I am always surprised, when the issue of privacy comes up, how many people say that 'of course' we all have skeletons in our cupboards that would ruin our lives if revealed. Do we? I don't think I do. What sort of skeletons could they be anyway? Fifty years, even perhaps 20 years ago, a person's career could be ruined by the revelation that he or she was adulterous, or homosexual, or living in sin, or the parent of an illegitimate child, but that is not the case today. The recent David Mellor and Paddy Ashdown revelations showed very clearly that the public could put up with almost any amount of adultery (rather too easily for my taste) provided it wasn't accompanied by too much hypocrisy in the shape of happy family snaps. It is the lies that do the damage, not the facts.

I suppose if the Governor of the Bank of England were found to be perpetrating cheque frauds, or the Archbishop of Canterbury became hooked on Ecstasy, they might be 'ruined' in the old-fashioned sense, though even that is doubtful - there were lawyers prepared to argue that even had the DPP been charged with kerb-crawling (he wasn't, of course) he shouldn't necessarily lose his job.

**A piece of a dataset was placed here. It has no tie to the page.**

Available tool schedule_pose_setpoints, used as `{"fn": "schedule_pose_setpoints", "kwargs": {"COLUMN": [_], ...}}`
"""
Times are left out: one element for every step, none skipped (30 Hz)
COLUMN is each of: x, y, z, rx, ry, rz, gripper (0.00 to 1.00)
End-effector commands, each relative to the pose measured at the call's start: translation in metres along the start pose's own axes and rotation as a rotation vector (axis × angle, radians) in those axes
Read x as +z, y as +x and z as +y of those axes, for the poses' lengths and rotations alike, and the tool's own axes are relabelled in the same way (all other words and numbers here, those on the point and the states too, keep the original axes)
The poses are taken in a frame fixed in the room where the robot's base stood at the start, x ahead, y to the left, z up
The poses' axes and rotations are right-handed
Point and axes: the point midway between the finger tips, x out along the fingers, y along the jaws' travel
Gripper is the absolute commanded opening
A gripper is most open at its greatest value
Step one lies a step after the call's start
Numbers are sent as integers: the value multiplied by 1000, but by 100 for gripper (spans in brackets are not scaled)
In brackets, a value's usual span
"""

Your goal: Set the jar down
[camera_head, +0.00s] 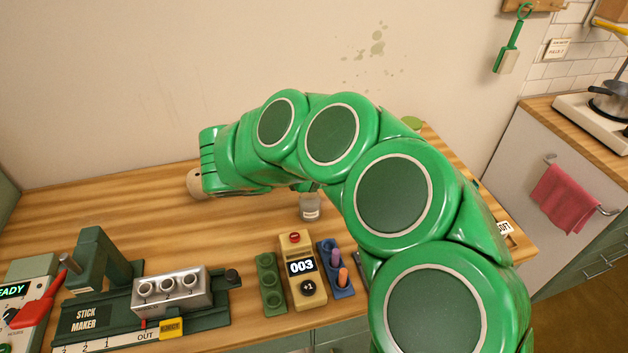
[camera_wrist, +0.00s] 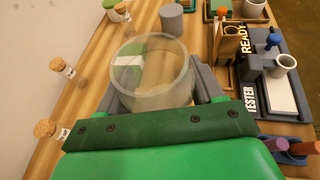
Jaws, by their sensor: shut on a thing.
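A clear glass jar (camera_wrist: 178,62) with an open round rim stands upright between the two grey fingers of my gripper (camera_wrist: 158,84) in the wrist view. The fingers are shut on its sides. In the head view, a small labelled glass jar (camera_head: 310,207) shows below my green arm and seems to be the same one. My arm hides most of my gripper there. I cannot tell whether the jar's base touches the wooden table (camera_head: 100,210).
Several corked jars, one at the near left (camera_wrist: 45,128), line the wall side. A grey cylinder (camera_wrist: 172,18) and the tester (camera_wrist: 275,85) stand farther off. In the head view, the counter (camera_head: 300,275), stick rack (camera_head: 337,272) and stick maker (camera_head: 140,300) line the front. Bare wood lies left of the jar.

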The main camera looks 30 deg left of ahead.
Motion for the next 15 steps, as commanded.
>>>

I occasionally feel that we have gone a bit too far along the tout comprendre est tout pardonner road, and that some old-fashioned moral opprobrium would not come amiss, but in dealing with press intrusions into privacy, there is nothing more effective than a short, blunt Batesian admission of the truth.

AT MY OLD office reunion the other night, Cally, who was always the adventurous one, the innovator, said: 'Well I've finally done it, just like I said I would.' 'No]' we all howled, 'you haven't] How brave, how terrifying, how does it feel?' Wonderful, she said, beyond wildest dreams. Then she started jotting down figures on bits of paper and showing us how we could do it, too. We all shook our heads sadly and said we could see it made sense but we lacked the courage.

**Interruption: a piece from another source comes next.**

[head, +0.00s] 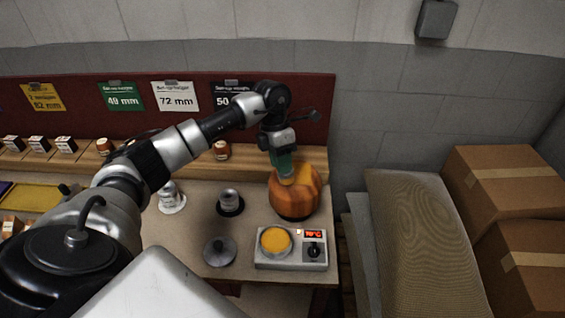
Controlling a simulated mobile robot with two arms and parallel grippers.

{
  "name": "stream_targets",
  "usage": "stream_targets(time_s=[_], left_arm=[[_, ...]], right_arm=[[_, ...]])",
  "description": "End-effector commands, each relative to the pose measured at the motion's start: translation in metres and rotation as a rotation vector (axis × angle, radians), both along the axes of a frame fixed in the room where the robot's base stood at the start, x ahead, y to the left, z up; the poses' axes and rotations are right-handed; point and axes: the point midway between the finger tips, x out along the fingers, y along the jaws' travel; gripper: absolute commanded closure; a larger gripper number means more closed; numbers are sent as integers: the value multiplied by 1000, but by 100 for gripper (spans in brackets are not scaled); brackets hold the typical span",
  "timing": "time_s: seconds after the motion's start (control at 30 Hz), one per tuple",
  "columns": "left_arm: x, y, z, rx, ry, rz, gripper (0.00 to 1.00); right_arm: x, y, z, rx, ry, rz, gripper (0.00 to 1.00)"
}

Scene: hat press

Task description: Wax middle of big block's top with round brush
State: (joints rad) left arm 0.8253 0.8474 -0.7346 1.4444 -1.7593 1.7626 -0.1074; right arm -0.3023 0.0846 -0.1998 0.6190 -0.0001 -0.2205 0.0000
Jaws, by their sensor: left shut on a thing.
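The big block (296,198) is a rounded, orange-brown wooden form on a dark base near the right end of the bench. My left gripper (282,149) is above the block's top, pointing down. It is shut on the round brush (284,162), of which a green part shows. The brush's lower end is at the block's top, near the middle; whether it touches is hard to tell. A lighter orange patch shows on the top beside the brush. The wax pot (275,240), full of yellow-orange wax, sits in a grey heater with a red display. My right gripper is out of view.
A grey lidded disc (219,251) lies left of the heater (291,262). Cardboard boxes (510,190) and a padded surface (415,230) are at the right, past the bench edge.

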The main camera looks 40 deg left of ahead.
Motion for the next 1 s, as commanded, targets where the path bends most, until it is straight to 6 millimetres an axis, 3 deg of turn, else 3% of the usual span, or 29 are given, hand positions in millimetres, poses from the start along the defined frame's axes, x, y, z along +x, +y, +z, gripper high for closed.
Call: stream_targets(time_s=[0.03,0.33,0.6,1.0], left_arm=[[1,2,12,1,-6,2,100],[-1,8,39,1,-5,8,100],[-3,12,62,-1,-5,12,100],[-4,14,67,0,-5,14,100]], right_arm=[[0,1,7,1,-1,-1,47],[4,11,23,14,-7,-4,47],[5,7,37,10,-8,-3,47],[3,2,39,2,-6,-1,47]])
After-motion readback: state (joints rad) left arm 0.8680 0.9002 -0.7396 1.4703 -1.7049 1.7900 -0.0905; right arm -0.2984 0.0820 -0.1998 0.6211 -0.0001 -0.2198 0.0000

Anyway, Cally is the first of my group but probably not the last to do the clever Nineties thing - sell her house in Islington, bank the money, and rent a flat from the interest. In a couple of years, she reckons, she can buy her old house back or another one like it, for three quarters the price and pocket the difference. 'And,' she added, 'one day the washing machine broke down and I rang the agent, and by the time I got back from work it was fixed.' Imagine]

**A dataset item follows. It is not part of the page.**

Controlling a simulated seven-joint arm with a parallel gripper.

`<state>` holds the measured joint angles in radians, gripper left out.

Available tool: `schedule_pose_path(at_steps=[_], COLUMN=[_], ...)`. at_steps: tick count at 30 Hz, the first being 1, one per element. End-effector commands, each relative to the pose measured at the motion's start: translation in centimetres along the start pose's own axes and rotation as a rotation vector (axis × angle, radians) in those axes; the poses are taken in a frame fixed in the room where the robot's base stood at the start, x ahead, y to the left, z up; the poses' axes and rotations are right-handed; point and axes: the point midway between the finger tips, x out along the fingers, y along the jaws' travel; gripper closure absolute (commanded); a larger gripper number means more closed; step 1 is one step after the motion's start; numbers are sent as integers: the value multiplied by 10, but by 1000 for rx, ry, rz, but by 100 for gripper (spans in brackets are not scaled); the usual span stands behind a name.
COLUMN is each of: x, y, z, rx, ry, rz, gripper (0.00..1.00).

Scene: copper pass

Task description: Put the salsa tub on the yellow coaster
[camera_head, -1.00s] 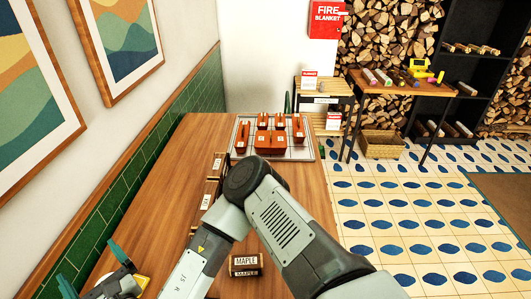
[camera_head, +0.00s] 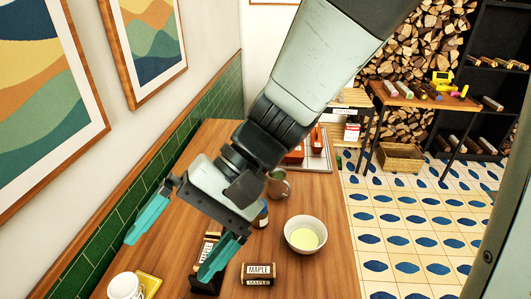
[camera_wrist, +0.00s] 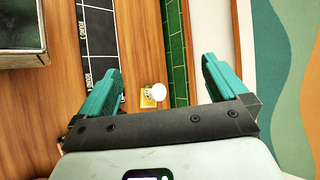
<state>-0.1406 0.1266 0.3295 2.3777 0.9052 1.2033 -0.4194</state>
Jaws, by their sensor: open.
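A white tub (camera_head: 124,288) stands at the bottom left of the head view, cut off by the frame edge. No label on it can be read. The yellow coaster (camera_head: 151,282) shows at its right side. In the wrist view the white lid (camera_wrist: 159,91) overlaps the upper right part of the yellow coaster (camera_wrist: 147,101). The tub appears to stand on the coaster, but its base is hidden. My gripper (camera_head: 168,254) is open and empty, raised above the table. Its teal fingers (camera_wrist: 158,70) are wide apart in the wrist view, with the tub well below them.
A maple box (camera_head: 258,274) and a white bowl (camera_head: 306,234) are on the wooden table (camera_head: 325,270). A mug (camera_head: 278,185) and a tray (camera_head: 321,158) with orange-brown containers are further back. Dark labelled boxes (camera_head: 207,252) are partly behind my gripper. The tiled wall (camera_head: 120,195) borders the table's left.

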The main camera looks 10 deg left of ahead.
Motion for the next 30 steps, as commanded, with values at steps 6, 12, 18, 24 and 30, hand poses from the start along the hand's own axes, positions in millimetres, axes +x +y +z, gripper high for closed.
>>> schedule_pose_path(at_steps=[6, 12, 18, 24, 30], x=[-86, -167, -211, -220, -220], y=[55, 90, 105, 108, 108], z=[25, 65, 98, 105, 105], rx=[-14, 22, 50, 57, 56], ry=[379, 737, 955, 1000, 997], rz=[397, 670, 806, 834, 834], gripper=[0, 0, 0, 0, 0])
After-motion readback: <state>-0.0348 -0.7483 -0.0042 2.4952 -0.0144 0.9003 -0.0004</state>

THIS WEEK'S Jaguar launch proved - as if proof were needed - that women are not only better drivers than men but also much nicer people. Look at the facts. Jaguar flew 13 motoring correspondents out to Austria to test- drive their new XJ220 on the Salzburgring. One of the 13 was a woman, Julia Finch of the Express. She completed the test-drive successfully but one of the men, John Samuel of the Guardian, was not so skilful. By shifting into first gear while doing 90mph, he blew up the engine, causing pounds 20,000 worth of damage. All the other male correspondents gleefully reported this fact along with a lot of ya-boo-sucks jokes about Grauniad reporters not being used to power and not knowing their frist gear from their thrid. In the following day's reports only kind, feminine Julia Finch spared Mr Samuel's blushes. Case proven.

STRANGE that the Daily Express devoted two pages to the death of 'Bubbles' Rothermere, while the Daily Mail, owned by her husband, could manage only one. The Mail obituary suffered from discretion, too, whereas Ross Benson in the Express had no such inhibition. He said he 'would not wish to say anything malicious' about Lady Rothermere and then described her as 'difficult, sometimes obstreperous, even, on occasions, a little worse for champagne wear'. So great was her love of parties, he said, that she 'would attend the opening of an envelope'. He claimed that she wore Zandra Rhodes's entire frock collection one on top of the other, with plimsolls underneath and often a leg in plaster for no particular reason. Yet, oddly or perhaps not so oddly, it was the Ross Benson obituary - mildly bitchy but also affectionate - that conveyed a sense of the woman, while the po-faced Mail effort made her sound almost dull.

ACCORDING to the Sun, if you join the top half of the new pounds 10 note (featuring Charles Dickens' bald head) to the bottom half of the current pounds 5 note (featuring the Queen) you end up with a portrait of John McEnroe. Just thought I'd let you know.